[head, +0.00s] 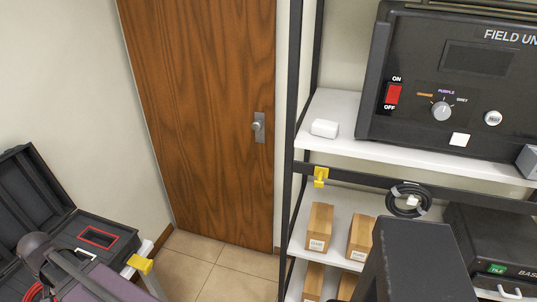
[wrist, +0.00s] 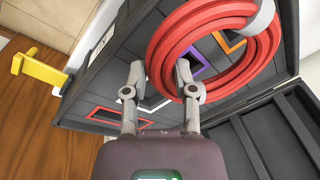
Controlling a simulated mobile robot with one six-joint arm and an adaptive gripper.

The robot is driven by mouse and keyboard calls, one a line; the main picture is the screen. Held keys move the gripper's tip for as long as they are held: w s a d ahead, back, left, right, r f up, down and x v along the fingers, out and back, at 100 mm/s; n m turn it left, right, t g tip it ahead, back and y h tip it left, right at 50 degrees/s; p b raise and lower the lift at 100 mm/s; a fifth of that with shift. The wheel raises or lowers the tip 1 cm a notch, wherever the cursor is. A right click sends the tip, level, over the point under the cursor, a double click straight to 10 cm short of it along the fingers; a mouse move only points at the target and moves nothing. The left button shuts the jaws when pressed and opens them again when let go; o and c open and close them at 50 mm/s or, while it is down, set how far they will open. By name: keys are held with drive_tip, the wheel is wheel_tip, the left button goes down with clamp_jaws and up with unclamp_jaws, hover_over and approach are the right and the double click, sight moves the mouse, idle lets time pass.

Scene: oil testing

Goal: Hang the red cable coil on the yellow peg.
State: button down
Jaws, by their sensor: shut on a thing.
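The red cable coil (wrist: 218,48) hangs over the open case in the wrist view, with a grey band on its upper right. My gripper (wrist: 158,72) has its fingers on either side of the coil's left edge and is shut on it. In the head view, a small part of the coil (head: 32,291) shows at the bottom left, mostly hidden. A yellow peg (head: 140,264) sticks out from the edge of the white surface at lower left. It also shows in the wrist view (wrist: 38,70), left of my gripper and empty. Another yellow peg (head: 320,175) is on the shelf rail, also empty.
The open black case (head: 106,225) has slots outlined in several colours. A black cable coil (head: 408,198) hangs on the shelf rail. Cardboard boxes (head: 319,228) stand on the shelf below. The tiled floor (head: 187,262) by the wooden door (head: 205,110) is clear.

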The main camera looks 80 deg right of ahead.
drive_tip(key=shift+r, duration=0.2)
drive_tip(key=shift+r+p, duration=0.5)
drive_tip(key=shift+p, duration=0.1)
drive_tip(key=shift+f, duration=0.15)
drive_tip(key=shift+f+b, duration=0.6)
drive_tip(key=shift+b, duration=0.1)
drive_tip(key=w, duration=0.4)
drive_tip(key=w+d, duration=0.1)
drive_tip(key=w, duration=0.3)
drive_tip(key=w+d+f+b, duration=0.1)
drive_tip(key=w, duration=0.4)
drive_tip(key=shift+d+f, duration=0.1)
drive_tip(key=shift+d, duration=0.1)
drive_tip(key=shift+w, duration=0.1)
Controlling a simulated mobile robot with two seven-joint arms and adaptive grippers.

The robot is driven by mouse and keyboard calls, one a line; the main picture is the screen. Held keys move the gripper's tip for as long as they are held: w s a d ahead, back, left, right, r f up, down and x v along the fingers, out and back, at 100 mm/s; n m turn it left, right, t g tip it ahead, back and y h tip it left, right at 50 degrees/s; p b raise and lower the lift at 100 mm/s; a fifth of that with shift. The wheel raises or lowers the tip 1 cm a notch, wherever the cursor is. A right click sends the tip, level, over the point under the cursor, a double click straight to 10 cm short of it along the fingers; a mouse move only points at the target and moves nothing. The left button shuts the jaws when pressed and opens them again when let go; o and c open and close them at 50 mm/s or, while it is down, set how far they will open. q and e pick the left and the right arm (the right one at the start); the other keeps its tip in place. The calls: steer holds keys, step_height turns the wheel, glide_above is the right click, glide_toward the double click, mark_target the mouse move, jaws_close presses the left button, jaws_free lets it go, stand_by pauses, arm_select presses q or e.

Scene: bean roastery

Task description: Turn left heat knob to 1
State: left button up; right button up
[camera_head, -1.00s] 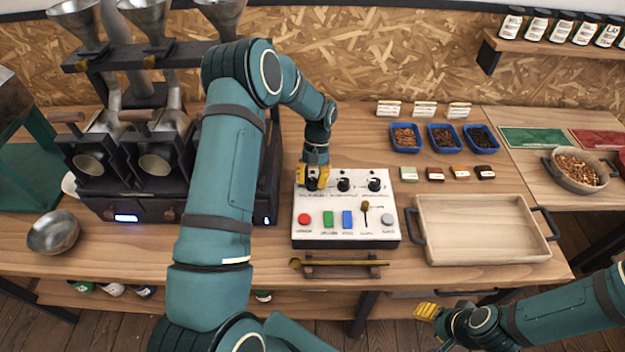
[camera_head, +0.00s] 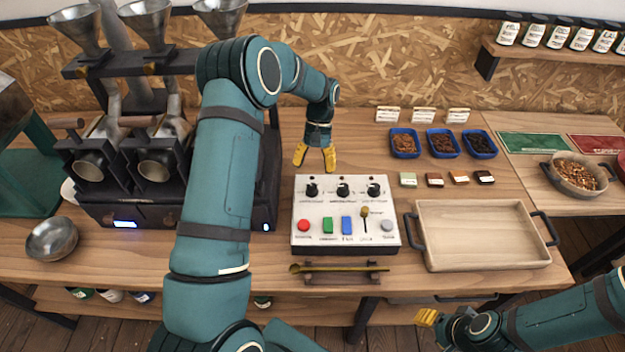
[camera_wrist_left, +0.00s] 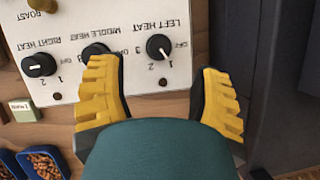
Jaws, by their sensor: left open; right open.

▶ _Given task_: Show each line holding the word "Scene".

▶ _The solution_:
Scene: oil testing
Scene: bean roastery

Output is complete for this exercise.